Friday 11 September 2009

Round-up: FTSE, Rover, GM/Vauxhall

Quick round up of C@W views on a few issues of the week, heading into the weekend:

- MG Rover - I can't believe the report cost £16 million. All that money to accountants and lawyers to tell the Government the Directors were a bunch of shysters - exactly the conclusion of the last report! Now Mandy is preparing for the Sunday Newspapers to splash on it and making noises about having them banned a company directors. Boo hoo - how hard is it to get round that, ever heard of nominees etc. In the picture that is Peter Mandelson looking for someone other than himself to blame, as per usual.

- GM/Vauxhall - Lots of panic about GM closing the Luton Van factory which seems overdone to me. Is only 800 jobs when our dole queues are growing at tens of thousands a month. Economically, the vans will be better to be built in Russia. Forward thinking workers should consider going with the plant perhaps? No doubt the Government will hose some more cash at this deal though, copying the German's. Sadly for us, they have the money and we are printing ours still....

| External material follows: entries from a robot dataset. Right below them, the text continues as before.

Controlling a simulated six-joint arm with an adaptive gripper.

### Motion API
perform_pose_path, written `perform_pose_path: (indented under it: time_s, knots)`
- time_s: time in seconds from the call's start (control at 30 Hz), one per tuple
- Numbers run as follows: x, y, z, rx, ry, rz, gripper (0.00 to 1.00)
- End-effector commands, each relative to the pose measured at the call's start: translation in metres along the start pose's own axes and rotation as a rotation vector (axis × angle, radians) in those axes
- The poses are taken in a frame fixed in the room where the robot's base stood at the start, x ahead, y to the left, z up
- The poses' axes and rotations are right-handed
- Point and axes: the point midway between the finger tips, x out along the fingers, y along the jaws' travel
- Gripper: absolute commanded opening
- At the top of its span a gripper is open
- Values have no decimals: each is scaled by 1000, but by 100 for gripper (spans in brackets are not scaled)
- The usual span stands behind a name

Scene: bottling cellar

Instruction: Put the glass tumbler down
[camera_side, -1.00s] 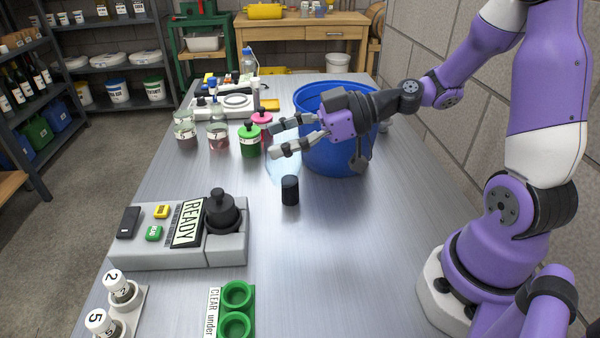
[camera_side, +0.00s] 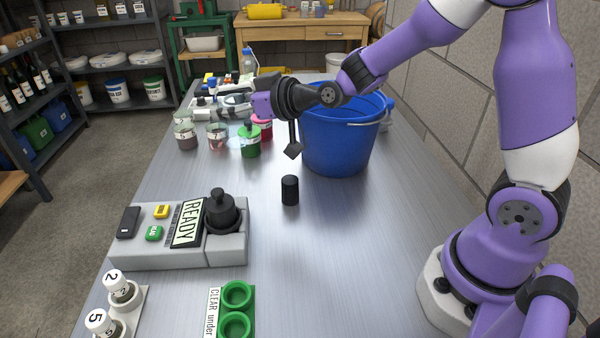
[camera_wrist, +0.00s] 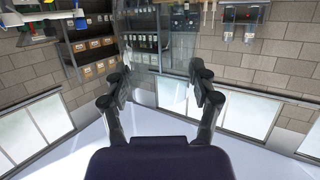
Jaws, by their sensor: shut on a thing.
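My gripper (camera_side: 232,106) is at the far left part of the metal table, left of the blue bucket, in the side view. The sensed grip is on the glass tumbler (camera_side: 236,140), a faint, clear shape just under the fingers, in front of the small jars. Its outline is hard to make out, and I cannot tell whether its base touches the table. In the wrist view the two fingers (camera_wrist: 161,88) stand apart, and the clear glass between them hardly shows.
The blue bucket (camera_side: 338,140) stands to the right. Close by the gripper are a green jar (camera_side: 250,143), a pink jar (camera_side: 264,130) and two glass beakers (camera_side: 186,138). A black cylinder (camera_side: 290,190) stands nearer the camera. The table (camera_side: 340,240) right of it is clear.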

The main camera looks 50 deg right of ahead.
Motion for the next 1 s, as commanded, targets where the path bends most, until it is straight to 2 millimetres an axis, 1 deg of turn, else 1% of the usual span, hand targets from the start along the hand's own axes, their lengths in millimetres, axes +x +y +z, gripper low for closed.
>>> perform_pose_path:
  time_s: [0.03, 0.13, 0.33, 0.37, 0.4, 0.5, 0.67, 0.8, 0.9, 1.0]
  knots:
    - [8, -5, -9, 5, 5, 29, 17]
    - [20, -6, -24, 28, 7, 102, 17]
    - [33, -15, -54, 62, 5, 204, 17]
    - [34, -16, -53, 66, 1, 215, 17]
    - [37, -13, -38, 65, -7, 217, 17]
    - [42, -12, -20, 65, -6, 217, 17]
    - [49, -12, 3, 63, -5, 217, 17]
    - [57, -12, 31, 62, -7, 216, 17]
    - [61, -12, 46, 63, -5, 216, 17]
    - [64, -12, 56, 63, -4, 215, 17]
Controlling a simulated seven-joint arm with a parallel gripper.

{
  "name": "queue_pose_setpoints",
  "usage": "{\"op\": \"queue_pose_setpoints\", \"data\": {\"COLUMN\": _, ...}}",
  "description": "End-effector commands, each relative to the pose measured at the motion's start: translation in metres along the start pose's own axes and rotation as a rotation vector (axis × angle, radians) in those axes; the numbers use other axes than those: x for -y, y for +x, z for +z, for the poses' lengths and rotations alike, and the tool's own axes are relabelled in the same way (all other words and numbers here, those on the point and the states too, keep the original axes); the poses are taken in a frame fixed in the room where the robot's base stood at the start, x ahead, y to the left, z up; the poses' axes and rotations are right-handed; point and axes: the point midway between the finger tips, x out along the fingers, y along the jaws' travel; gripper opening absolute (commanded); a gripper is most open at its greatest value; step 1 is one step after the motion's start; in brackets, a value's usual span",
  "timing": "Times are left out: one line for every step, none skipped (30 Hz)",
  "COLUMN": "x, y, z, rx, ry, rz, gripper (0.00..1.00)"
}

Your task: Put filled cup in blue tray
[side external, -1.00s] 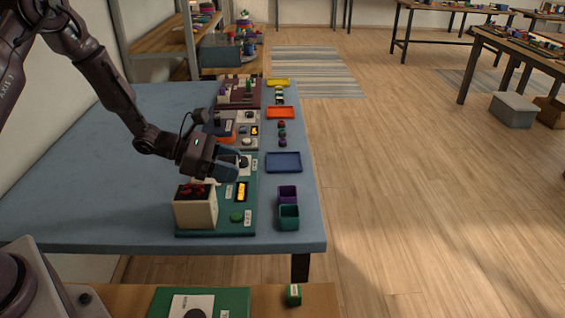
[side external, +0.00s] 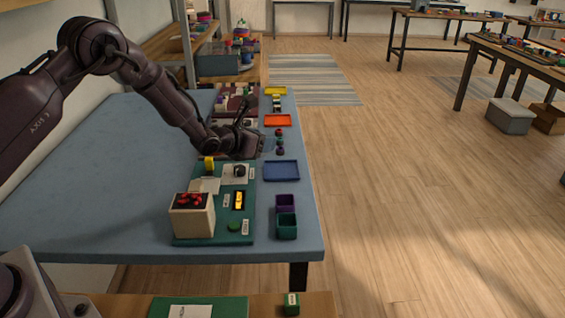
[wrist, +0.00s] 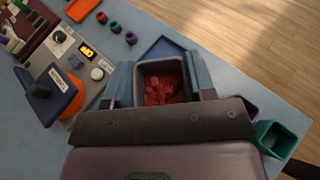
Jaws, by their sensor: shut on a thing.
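My gripper (side external: 264,147) is shut on a square grey cup (wrist: 142,78), one blue-grey finger on each side of it. The wrist view looks into the cup, which holds several red pieces. In the side view I cannot make out the cup clearly at the gripper. The blue tray (side external: 281,171) lies flat on the right edge of the table and looks empty. In the wrist view only part of the tray (wrist: 164,45) shows, beyond the cup; the rest is hidden. The gripper is raised, on the back-left side of the tray.
A cream box with red pieces (side external: 193,218) stands on a green panel (side external: 230,208) in front. Purple (side external: 287,202) and teal (side external: 286,226) bins stand before the blue tray. Small coloured pieces (side external: 280,142) and an orange tray (side external: 277,121) lie behind it.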

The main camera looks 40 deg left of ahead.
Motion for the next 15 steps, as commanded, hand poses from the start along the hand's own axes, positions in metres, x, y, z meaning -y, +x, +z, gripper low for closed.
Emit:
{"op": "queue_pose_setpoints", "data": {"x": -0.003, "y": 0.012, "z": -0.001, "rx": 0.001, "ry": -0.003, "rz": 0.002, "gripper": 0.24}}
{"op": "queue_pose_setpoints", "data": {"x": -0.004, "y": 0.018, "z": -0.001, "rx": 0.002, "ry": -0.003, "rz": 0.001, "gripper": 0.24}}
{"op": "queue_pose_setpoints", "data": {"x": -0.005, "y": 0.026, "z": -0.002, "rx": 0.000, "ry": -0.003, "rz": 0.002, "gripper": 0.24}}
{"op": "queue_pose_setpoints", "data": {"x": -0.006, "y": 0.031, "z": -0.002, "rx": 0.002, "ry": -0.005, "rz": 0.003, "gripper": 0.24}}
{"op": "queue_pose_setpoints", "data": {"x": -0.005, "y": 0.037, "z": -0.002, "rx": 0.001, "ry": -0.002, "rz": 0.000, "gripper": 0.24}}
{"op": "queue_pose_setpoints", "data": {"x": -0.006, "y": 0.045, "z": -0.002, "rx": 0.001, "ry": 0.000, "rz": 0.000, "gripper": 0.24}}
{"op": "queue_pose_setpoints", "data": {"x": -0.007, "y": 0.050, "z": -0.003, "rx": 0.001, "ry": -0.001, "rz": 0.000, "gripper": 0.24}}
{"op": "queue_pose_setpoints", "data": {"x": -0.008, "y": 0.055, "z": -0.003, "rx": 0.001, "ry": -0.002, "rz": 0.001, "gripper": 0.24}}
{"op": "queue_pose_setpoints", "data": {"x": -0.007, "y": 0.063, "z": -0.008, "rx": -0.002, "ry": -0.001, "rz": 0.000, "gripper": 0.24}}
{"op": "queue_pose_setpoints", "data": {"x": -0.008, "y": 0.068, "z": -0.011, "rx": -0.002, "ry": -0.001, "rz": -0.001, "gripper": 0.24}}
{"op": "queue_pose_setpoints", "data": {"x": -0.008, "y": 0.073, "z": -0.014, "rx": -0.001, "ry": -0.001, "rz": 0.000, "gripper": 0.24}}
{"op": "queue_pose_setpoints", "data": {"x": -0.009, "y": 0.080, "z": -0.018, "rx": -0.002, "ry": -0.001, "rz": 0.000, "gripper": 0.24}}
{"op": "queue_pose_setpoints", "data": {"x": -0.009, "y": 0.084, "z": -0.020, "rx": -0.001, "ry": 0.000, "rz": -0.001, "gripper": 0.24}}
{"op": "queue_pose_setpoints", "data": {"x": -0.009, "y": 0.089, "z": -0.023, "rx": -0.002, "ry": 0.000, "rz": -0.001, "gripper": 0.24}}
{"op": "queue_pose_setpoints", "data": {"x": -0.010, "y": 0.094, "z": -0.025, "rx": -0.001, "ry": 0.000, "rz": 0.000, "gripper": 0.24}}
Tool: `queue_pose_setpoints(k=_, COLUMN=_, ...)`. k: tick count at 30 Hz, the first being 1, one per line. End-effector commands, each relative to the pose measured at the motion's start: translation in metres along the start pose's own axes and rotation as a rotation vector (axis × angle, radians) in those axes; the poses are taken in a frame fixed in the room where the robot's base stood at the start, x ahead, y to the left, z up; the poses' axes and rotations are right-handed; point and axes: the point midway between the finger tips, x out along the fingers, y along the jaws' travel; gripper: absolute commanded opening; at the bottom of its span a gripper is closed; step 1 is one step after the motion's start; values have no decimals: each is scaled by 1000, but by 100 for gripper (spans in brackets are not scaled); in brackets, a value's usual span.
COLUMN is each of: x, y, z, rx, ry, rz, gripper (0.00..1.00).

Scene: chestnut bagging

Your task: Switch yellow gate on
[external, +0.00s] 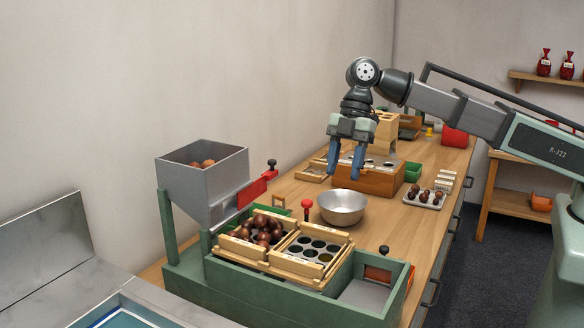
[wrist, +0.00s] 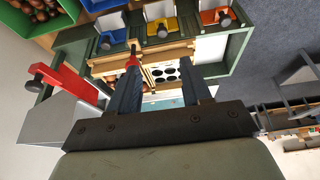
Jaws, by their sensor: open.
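The yellow gate (wrist: 158,12) shows at the top of the wrist view, between the blue gate (wrist: 111,21) and the orange gate (wrist: 212,16). A dark round knob (wrist: 162,31) is at its near end. I cannot tell the yellow gate apart in the external view, where the orange gate (external: 377,274) shows at the front right of the green frame. My gripper (external: 346,175) is open and empty, pointing down above the bench behind the metal bowl. In the wrist view its two dark fingers (wrist: 160,75) are apart, short of the yellow gate.
A grey hopper (external: 203,185) with a red slide (external: 250,192) stands at the left. Wooden trays (external: 283,268), one holding chestnuts, sit on the green frame. A red-knobbed post (external: 307,206) and a metal bowl (external: 342,208) stand nearby. A wooden box (external: 367,180) is below my gripper.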

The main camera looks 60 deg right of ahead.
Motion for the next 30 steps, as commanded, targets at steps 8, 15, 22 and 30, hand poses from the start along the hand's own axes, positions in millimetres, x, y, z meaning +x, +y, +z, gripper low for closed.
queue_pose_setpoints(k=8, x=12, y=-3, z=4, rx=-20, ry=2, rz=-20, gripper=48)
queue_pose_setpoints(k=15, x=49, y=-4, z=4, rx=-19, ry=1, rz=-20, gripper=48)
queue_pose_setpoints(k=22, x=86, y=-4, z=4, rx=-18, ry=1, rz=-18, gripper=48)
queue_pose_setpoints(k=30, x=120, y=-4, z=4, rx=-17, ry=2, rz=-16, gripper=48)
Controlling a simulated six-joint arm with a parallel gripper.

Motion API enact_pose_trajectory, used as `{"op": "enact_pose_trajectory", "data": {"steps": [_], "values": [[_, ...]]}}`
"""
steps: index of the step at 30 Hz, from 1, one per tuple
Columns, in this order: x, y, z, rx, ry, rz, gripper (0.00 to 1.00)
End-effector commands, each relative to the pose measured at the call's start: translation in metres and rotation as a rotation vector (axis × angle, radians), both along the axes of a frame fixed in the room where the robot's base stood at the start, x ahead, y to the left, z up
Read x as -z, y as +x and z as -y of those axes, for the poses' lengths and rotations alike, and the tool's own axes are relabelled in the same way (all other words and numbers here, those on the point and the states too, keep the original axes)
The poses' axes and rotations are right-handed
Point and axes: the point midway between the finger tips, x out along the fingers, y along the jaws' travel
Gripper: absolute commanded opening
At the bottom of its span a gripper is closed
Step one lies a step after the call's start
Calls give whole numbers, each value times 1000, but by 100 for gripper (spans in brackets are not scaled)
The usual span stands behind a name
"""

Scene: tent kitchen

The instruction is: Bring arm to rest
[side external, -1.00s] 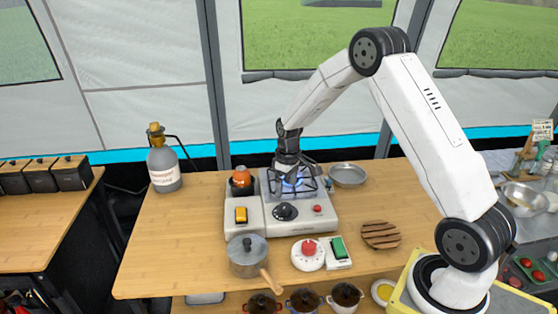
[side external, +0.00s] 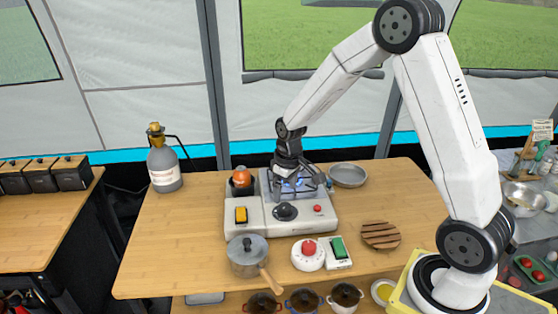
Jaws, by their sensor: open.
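My gripper (side external: 295,184) is open and points down over the burner of the camping stove (side external: 262,218). The stove is a pale unit with a dark knob, a yellow switch and a red button. A bluish glow shows at the burner, partly hidden behind my gripper. I see nothing held between the fingers, though they are small here. I cannot tell how far the fingertips are above the burner grate.
A saucepan (side external: 247,257), a red-knobbed timer (side external: 308,254), a green-topped box (side external: 338,250) and a slatted trivet (side external: 380,235) lie in front. A metal pan (side external: 348,175) is right of the stove, a gas bottle (side external: 163,165) left. The air above is open.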

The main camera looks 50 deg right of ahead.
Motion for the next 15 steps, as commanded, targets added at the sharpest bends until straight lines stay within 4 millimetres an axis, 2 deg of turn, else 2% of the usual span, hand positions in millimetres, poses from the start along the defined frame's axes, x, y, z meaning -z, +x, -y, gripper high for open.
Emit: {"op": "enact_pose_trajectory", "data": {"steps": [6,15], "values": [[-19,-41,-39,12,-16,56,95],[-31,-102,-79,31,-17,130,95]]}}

FTSE 5000 - Quite a shock to see the FTSE look like it may stay above 5000 at the end of this week. The chances of a retrace grow with such fast upwards movement. However, it does show QE money hitting the economy and being pushed straight into a new asset bubble in shares. House prices are holding much higher than expected too. This is good news all round, it means that we have enough QE for now and the bank should stop its programme.

The FTSE will still have a significant correction in the next 2 months and end the year flat - so 10% down from here is my expectation.


Bill Quango MP said...

Oddly Peter Mandelson seems to be casting a shadow in that picture.

But it looks a bit ..well, phallic?

Steven_L said...

No way am I shorting the FTSE again, what a stupid decision that decision that turned out to be!

I think cfd's and me are through for at least a few months, got a bad case of gamblers remorse now.

Will keep on squirrelling away into my ISA and watching my balance grow at a more realistic rate.

I lost more in a couple of days on that FTSE bet than I just spent buying a complete carp/pike fishing set up that will last me 10 years.

That's the problem with getting up early and eagerly waiting for the market to open! Will be crawling into work for 10am as usual from now on.

Anonymous said...

FTSE 5000 plus?

Gold is telling the story, despite the bullion bank shorts.

Commods hedge against printing.

First the premium attaching to a reserve currency is partly taken away.


But there will be a correction soon.

France is saying a Obama key speech coming monday.

He has to perform, his credibility is zero right now.

Gold and equities to the moon, but in a worthless currency??????????????

James Higham said...

Your optimism is almost catching, CUS.

CityUnslicker said...

SL- I am off ETF's and CFD's too - way to much can go wrong way too quickly. happy with my mining and oil picks at the mo.

Anon - Yup, don't disagree. Still cash will be the loser though, assets may be in a worthless currency, but as you say, to the moon.

JH - Thanks, trying to keep optimisitc as there is scuh bad news out there everywhere!

Budgie said...

Back in the good old, bad old, 50s and 60s Britain had a thriving and successful car industry (and no I won't take any lip from the armchair sneerers). We still do - it's just foreign owned. So along the way we lost the national ability to finance, design and build quality cars and trucks. What went wrong?

Now I believe HBoS (etc, though RBS had ABN) largely failed because of the grossly incompetent Gordon Brown and his government created property bubble. Similarly in the past, the British car industry was ruined by government using the infamous 'stop-go' method of controlling our economy by switching credit off and on.

This created havoc in the high value, discrete, volume production environment of the car industry. I was told that when the government was on its 'stop' phase, management deliberately picked fights with the unions because it was the cheapest way to cut production without having to sack their valuable workforce.

This may have been shortsighted but at the time appeared the only way to deal with government imposed stupidity. It demoralised both management and unions and led directly to the confrontational, politically inspired strikes typical of the late 60s and the 70s. And of course it led to poor quality and lack of finance for future investment. Having broken the car industry Labour then nationalised the British owned parts of it, setting up the long drawn out death throes of Rover.